I am performing GridSearchCV on AdaBoostClassifier on below parameters:
param_grid={'n_estimators': [50, 100, 500],
'learning_rate': [0.1,0.7, 1],
'algorithm': ['SAMME.R','SAMME']}
and I got below parameters as best parameters.
{
'algorithm': 'SAMME.R',
'learning_rate': 0.1,
'n_estimators': 500
}
After applying these parameters, I got below result:
precision recall f1-score support
failure 0.68 0.68 0.68 10390
success 0.65 0.66 0.65 9561
avg / total 0.67 0.67 0.67 19951
Overall model accuracy: 0.6689890231066112
Train ROC AUC score: 0.7295248849870593
Test ROC AUC score: 0.7302833968483007
The optimal model found via gridsearchcv does not perform better than the initial model using mostly default settings. So I using overall_model that is Adaboost classifier with default settings for further process.
The final model I consider has an accuracy of 67%, which is a decent number, although there is certainly room for improvement.
Based on model I am plotting Feature importance of data used for model.
The most relevant factors for offer success based on the model are:
- Membership duration
- Income
- Age
- offer Duration
Which offer is the most successful?
To understand this I am plotting graph for Comparing the performance of BOGO and discount offer.
By looking at the graph it can be said that Discount offer is more successful because
not only the absolute number of 'offer completed' is slightly higher than BOGO offer, its overall completed/received rate is also about 7% higher. However, BOGO offer has a much greater chance to be viewed or seen by customers. But turning offer received to offer completed can be done by discount offer than bogo offer.
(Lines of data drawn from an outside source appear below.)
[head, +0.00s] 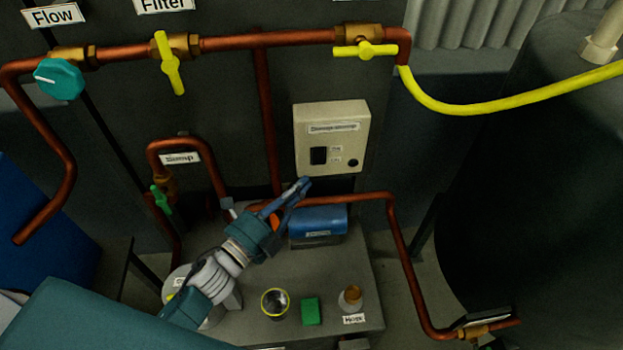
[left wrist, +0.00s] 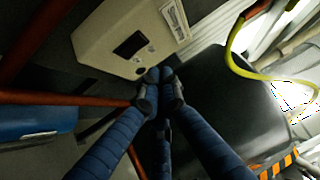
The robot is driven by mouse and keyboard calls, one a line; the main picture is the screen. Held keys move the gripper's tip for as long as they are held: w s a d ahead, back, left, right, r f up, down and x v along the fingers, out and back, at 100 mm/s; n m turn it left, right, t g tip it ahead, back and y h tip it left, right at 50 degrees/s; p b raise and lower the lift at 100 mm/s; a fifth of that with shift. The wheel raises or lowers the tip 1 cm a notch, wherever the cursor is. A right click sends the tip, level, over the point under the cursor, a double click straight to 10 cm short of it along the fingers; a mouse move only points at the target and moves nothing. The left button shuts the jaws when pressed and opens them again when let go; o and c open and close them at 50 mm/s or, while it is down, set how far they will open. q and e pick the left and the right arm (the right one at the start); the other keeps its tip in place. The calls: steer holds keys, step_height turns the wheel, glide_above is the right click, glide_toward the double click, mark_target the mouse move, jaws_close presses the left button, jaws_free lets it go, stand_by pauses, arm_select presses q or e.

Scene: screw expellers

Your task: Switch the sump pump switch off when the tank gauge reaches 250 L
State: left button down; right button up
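The beige switch box (head: 331,120) is on the dark panel, with a label on top, a black rocker switch (head: 318,155) and a small round black part at lower right. The label is too blurred to read surely. In the left wrist view the box (left wrist: 95,35) and switch (left wrist: 128,46) show at upper left. My left gripper (head: 304,184) is just below the box, apart from the switch. Its fingertips (left wrist: 158,78) are together with nothing between them. The dark tank (head: 540,170) stands at the right; no gauge reading is visible. My right gripper is out of view.
Copper pipes (head: 270,40) cross the panel, with yellow valve handles (head: 168,65). A blue pump motor (head: 318,221) sits below the box. A jar (head: 275,303), green block (head: 311,311) and bottle (head: 350,299) stand on the grey bench. A yellow hose (head: 500,103) runs to the tank.

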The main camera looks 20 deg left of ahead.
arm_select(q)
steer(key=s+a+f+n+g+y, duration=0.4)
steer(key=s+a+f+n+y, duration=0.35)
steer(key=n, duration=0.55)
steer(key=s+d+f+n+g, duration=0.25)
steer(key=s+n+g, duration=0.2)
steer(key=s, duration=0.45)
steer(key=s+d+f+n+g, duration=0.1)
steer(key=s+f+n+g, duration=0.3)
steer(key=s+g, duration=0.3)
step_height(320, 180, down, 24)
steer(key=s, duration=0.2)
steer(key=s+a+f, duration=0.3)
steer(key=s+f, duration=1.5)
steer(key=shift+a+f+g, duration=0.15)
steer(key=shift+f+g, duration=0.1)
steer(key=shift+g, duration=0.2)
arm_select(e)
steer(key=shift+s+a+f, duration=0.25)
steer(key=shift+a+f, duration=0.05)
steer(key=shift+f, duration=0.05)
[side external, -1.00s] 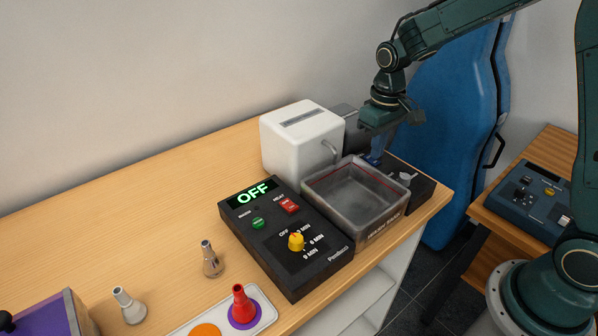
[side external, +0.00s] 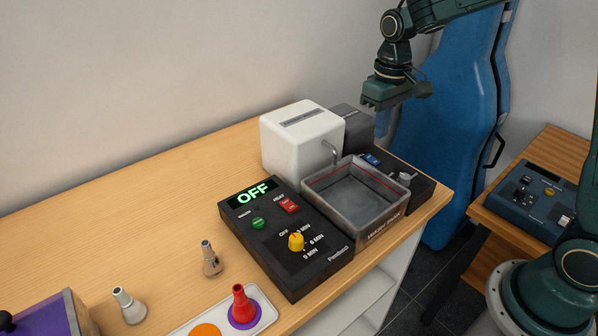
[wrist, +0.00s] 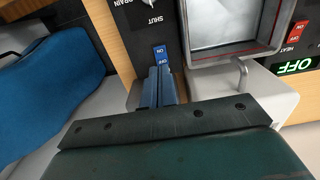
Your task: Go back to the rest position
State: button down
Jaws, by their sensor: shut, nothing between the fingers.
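My gripper (side external: 385,103) is raised in the air above the back right of the bench, clear of everything below it. In the wrist view its blue fingers (wrist: 159,86) are together with nothing between them. Below it is a dark unit with a blue switch (side external: 370,160), which also shows in the wrist view (wrist: 160,54) just past the fingertips. The grey wash tank (side external: 375,228) stands in front of that switch, and its inside looks empty.
A white box with a spout (side external: 290,150) stands left of the tank. The black timer panel (side external: 262,243) reads OFF. A blue case (side external: 455,140) leans behind.

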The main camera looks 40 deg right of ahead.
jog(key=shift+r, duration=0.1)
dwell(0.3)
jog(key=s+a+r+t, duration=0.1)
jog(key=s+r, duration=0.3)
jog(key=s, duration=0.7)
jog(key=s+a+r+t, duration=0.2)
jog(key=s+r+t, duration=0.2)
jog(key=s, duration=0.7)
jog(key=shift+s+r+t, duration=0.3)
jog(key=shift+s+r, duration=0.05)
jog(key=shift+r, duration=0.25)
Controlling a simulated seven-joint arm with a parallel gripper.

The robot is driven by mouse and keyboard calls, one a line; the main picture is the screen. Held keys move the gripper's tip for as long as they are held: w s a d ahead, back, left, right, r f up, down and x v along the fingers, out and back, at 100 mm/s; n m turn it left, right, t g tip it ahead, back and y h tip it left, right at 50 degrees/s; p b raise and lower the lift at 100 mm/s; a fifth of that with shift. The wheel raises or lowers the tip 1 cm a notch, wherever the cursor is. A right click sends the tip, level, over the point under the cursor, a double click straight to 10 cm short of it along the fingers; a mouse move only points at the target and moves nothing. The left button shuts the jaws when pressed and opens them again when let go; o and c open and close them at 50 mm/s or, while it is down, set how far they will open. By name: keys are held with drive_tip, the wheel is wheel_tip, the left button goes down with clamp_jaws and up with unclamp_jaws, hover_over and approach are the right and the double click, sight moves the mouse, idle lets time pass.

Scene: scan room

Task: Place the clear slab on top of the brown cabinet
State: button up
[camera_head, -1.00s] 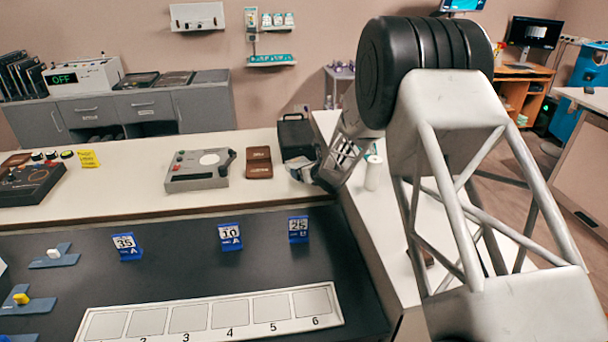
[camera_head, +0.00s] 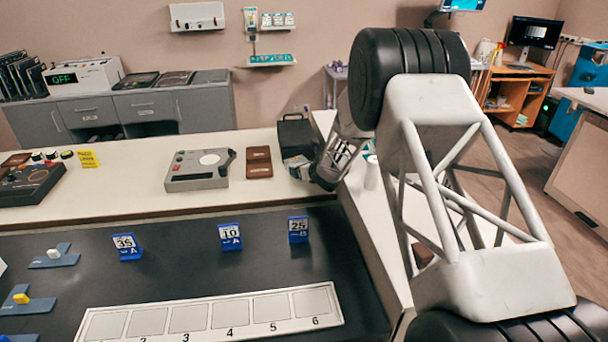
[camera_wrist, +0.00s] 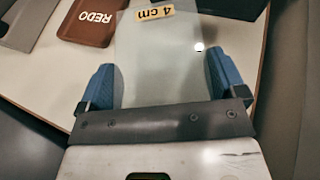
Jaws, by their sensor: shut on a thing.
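The clear slab (camera_wrist: 160,62) is a pale see-through plate with a yellow "4 cm" label at its far end. My gripper (camera_wrist: 161,82) is shut on it, with a blue pad at each side. In the head view my gripper (camera_head: 315,172) is over the right end of the white counter, by a black case. I cannot make out the slab there. An orange-brown wooden unit (camera_head: 507,88) with open shelves stands at the back right; I cannot tell whether it is the brown cabinet.
A brown REDO tray (camera_head: 259,162) and a grey device (camera_head: 198,170) lie left of my gripper. The black case (camera_head: 297,137) is close behind it. A white bottle (camera_head: 372,173) stands to the right, partly hidden by my arm. Blue number stands (camera_head: 230,237) line the dark bench.

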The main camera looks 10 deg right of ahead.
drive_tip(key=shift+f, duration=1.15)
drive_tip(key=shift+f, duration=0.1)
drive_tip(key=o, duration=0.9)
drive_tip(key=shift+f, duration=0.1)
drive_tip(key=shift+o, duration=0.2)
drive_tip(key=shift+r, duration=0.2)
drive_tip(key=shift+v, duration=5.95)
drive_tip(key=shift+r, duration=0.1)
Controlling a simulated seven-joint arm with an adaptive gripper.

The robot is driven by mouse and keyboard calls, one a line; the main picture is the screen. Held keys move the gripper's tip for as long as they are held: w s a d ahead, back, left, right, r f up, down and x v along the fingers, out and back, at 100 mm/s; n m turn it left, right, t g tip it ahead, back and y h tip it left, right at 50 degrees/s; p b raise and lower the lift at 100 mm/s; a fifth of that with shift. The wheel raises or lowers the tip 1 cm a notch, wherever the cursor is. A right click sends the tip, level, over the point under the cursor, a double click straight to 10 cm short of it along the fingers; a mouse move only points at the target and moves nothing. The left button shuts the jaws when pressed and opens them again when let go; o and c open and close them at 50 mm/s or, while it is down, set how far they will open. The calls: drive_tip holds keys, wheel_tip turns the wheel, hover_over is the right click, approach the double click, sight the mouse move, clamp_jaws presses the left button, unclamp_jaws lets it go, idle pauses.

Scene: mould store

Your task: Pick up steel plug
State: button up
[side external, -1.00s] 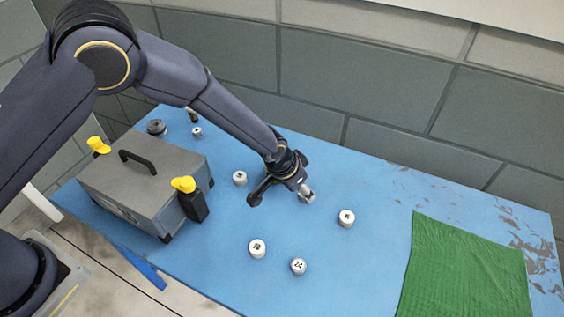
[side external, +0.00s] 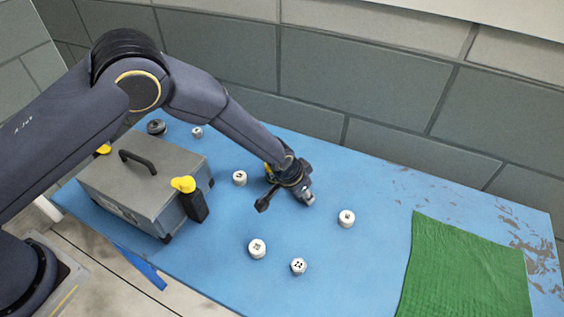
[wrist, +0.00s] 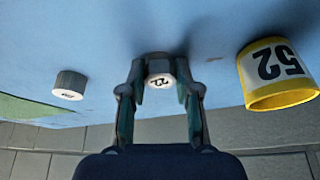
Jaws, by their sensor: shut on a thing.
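A steel plug (wrist: 160,81) with a white top marked 22 sits between the fingertips of my gripper (wrist: 160,90) in the wrist view. My gripper is shut on it, with a finger on each side. In the side view my gripper (side external: 307,198) points down at the middle of the blue table, and the plug is mostly hidden by the fingers. I cannot tell whether the plug touches the table. Other steel plugs stand around: one to the right (side external: 346,218), two in front (side external: 257,249) (side external: 298,266), and one to the left (side external: 240,178).
A grey case (side external: 140,185) with a handle and yellow latches stands at left. A yellow-rimmed cylinder (wrist: 279,75) marked 52 stands close to my gripper, partly hidden behind the arm in the side view. A green cloth (side external: 465,270) lies at right. A block wall runs behind.

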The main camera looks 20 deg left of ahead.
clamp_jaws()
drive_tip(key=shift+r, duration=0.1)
we can also check for offers that led to successful offer meaning it took following path offer received → offer viewed → transaction(s) → offer completed.
This also shows that discount offer is better performing than Bogo offer.
Reflection and Improvement include:
- Explore better modeling techniques and algorithms to see whether model performance can be improved in this way.
- Do not drop the observations with missing values, but use some kind of imputation strategy to see whether the model can be improved this way.